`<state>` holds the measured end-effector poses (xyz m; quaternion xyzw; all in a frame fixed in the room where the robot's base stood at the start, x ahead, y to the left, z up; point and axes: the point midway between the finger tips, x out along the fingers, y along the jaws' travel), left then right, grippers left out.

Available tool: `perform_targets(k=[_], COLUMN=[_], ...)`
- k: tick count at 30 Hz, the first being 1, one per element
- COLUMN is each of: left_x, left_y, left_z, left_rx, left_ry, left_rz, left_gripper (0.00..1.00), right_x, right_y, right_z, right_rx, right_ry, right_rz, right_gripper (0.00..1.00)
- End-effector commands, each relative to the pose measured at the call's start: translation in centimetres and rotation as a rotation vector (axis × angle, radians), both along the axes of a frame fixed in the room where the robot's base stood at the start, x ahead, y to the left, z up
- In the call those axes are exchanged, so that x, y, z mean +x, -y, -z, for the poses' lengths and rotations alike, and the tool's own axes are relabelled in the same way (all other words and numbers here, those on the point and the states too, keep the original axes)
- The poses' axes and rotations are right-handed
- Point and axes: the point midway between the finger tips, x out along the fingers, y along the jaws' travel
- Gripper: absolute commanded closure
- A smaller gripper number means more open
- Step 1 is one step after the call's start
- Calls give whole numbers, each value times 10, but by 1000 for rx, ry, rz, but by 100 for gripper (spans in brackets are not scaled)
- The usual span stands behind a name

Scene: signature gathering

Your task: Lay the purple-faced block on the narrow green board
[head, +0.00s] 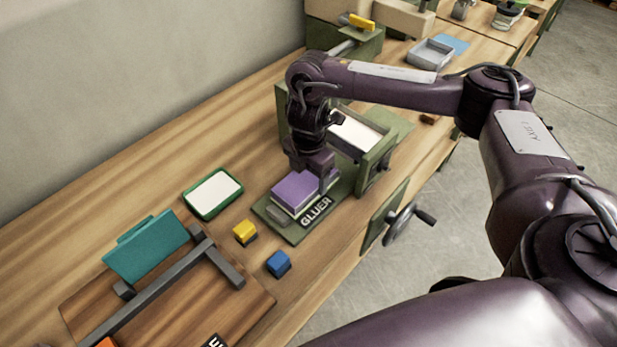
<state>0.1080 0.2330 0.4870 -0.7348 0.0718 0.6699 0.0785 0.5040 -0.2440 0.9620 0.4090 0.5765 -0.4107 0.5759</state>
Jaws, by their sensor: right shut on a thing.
————————
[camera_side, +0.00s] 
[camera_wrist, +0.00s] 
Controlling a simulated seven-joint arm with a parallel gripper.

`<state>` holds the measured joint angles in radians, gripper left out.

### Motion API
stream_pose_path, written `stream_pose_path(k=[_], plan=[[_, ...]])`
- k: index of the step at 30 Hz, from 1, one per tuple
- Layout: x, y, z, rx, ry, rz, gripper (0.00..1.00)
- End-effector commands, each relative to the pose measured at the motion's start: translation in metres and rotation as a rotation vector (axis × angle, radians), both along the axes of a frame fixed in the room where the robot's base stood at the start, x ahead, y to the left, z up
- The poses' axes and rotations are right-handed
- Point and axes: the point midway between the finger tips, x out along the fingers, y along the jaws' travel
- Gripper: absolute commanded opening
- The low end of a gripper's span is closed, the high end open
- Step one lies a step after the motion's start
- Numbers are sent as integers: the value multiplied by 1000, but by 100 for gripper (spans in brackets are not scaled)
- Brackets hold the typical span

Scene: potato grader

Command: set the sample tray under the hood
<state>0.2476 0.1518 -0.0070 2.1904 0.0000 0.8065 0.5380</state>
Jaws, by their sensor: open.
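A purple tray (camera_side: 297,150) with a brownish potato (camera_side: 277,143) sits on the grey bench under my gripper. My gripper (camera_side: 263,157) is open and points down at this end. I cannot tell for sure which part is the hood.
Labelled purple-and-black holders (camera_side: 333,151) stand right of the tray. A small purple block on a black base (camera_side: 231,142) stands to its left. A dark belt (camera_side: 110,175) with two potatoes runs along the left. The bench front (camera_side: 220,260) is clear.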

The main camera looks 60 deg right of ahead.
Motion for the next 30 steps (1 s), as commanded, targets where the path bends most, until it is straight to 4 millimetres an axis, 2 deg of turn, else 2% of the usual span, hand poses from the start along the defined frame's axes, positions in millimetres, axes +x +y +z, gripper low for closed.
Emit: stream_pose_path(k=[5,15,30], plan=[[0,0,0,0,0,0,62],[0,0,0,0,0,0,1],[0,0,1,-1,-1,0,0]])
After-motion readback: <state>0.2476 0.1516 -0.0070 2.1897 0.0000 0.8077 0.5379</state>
————————
▶ _REQUIREMENTS_: Copy out each line of the listing that holds "closed".

▶ _SOLUTION FOR THIS TASK_:
- The low end of a gripper's span is closed, the high end open
Motion for the next 30 steps (1 s), as commanded, targets where the path bends most, until it is straight to 4 millimetres an axis, 2 deg of turn, else 2% of the usual span, hand poses from the start along the defined frame's axes, positions in millimetres, axes +x +y +z, gripper low for closed.

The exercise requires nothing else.